## PROVIDED RECORDS

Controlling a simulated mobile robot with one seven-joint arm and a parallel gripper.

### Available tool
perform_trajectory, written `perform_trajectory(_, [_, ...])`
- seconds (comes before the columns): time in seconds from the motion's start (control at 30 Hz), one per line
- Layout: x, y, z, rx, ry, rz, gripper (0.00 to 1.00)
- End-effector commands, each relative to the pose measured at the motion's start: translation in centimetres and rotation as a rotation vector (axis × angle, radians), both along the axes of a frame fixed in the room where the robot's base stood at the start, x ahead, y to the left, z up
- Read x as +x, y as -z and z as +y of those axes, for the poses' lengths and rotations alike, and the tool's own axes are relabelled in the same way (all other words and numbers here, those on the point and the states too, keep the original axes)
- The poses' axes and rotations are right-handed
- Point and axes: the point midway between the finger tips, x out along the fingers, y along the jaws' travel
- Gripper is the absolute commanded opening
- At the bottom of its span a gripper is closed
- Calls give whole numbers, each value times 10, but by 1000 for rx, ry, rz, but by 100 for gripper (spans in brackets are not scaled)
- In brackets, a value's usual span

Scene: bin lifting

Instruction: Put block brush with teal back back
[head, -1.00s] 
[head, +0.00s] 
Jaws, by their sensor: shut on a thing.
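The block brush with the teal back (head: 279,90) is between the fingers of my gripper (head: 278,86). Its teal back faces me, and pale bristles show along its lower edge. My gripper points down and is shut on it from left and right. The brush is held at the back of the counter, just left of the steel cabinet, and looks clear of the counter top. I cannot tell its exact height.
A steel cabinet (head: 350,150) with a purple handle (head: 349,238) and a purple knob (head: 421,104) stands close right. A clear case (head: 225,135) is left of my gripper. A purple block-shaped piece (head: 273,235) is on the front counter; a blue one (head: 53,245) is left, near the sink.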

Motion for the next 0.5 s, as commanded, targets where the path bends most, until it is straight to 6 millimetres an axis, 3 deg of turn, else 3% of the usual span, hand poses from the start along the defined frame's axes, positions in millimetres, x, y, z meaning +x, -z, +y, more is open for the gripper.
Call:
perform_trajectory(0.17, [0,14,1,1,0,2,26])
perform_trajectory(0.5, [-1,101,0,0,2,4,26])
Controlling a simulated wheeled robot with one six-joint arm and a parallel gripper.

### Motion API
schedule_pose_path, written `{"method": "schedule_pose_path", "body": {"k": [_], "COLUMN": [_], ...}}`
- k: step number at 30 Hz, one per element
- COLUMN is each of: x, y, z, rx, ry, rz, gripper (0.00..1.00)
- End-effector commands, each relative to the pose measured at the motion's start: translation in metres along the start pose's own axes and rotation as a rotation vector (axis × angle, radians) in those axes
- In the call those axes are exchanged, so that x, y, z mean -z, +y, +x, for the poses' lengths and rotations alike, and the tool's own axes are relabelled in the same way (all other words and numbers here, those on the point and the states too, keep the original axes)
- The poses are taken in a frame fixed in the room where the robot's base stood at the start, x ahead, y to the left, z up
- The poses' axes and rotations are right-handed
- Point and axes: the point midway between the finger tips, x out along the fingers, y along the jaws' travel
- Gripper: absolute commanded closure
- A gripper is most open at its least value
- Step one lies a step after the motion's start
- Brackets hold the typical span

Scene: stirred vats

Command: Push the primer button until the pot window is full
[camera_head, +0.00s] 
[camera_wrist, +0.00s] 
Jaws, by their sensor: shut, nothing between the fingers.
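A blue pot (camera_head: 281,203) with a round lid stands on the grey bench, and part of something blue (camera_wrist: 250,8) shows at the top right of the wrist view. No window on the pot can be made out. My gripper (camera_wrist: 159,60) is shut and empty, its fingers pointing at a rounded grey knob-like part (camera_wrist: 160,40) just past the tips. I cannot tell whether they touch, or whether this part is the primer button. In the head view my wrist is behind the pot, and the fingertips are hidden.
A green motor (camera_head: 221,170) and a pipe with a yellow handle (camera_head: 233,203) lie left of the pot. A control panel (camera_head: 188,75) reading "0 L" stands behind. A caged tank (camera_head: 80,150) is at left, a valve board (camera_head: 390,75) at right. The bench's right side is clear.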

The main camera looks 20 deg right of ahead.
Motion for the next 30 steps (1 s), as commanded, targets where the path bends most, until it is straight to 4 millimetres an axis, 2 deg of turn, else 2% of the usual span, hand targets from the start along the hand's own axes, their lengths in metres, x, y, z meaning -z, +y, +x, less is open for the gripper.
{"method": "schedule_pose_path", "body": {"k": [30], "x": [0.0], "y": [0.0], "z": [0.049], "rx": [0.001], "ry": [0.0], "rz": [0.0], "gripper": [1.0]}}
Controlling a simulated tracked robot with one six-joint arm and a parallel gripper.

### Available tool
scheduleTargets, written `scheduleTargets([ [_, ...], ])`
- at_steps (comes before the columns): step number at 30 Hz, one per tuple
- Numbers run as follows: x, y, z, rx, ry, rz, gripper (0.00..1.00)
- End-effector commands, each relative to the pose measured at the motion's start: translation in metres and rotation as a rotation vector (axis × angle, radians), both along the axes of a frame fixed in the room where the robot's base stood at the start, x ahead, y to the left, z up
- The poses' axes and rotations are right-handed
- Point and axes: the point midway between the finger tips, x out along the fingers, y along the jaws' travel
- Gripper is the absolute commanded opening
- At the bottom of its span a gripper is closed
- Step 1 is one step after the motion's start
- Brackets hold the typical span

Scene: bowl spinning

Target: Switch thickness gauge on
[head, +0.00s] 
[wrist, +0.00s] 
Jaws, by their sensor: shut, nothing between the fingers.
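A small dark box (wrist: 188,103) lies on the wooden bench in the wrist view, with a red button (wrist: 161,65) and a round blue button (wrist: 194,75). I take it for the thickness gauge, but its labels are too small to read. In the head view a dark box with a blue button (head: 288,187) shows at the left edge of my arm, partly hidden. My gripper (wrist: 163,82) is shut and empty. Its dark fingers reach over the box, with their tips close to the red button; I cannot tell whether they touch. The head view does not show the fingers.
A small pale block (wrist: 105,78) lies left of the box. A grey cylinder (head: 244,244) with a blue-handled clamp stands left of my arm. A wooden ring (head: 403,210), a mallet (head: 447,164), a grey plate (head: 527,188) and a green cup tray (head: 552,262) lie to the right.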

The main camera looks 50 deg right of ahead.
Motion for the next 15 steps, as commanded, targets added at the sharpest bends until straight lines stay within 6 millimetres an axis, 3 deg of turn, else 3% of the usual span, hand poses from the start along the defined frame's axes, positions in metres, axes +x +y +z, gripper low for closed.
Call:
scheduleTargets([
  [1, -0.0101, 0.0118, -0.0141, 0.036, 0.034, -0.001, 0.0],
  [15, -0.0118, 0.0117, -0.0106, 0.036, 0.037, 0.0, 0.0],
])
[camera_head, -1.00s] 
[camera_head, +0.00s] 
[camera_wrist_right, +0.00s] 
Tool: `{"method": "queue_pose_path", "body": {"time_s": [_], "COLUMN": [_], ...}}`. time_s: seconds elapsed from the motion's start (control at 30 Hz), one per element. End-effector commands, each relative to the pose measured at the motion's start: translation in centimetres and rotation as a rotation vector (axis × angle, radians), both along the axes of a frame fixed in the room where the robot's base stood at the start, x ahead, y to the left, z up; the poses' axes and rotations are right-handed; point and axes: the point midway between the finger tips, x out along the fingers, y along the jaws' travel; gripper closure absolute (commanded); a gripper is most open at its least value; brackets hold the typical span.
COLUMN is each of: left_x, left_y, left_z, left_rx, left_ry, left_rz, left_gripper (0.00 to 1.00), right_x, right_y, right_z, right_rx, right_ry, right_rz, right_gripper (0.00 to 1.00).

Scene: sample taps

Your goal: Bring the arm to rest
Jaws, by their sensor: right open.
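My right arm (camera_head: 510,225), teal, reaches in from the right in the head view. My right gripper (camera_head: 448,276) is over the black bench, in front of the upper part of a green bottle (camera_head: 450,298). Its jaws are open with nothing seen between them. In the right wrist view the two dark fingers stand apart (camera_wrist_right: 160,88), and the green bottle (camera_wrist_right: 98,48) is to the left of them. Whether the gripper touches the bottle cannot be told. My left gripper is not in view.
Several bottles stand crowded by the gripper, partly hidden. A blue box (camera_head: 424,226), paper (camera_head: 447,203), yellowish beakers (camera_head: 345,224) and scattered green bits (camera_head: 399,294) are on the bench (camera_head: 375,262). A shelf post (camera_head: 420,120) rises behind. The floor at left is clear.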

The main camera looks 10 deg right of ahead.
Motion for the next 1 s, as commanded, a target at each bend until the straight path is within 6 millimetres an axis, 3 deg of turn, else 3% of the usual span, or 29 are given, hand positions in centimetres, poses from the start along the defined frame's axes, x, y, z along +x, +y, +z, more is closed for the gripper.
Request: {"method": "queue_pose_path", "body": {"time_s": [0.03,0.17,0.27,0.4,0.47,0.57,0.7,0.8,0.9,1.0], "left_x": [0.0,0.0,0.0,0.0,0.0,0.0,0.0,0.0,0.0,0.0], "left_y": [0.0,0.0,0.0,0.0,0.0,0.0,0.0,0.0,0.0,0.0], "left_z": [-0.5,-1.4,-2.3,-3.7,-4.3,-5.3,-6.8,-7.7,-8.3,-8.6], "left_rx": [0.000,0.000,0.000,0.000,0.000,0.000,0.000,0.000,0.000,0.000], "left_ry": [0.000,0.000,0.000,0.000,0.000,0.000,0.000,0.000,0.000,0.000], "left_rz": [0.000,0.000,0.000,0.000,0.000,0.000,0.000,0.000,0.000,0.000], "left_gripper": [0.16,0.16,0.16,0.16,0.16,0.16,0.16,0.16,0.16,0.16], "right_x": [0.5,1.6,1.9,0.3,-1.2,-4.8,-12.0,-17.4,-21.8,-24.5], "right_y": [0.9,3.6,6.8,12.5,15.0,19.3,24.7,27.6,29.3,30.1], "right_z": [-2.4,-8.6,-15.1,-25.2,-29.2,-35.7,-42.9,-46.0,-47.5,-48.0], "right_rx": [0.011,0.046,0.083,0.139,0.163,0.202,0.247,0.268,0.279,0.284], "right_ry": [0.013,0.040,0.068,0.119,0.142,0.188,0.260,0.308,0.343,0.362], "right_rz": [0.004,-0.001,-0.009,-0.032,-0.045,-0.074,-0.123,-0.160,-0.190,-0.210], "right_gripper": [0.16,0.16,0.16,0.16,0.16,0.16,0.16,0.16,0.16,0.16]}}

## SET TASK
Pull out every line of the records that includes the string "main".

## CORRECT RESPONSE
The main camera looks 20 deg right of ahead.
The main camera looks 50 deg right of ahead.
The main camera looks 10 deg right of ahead.

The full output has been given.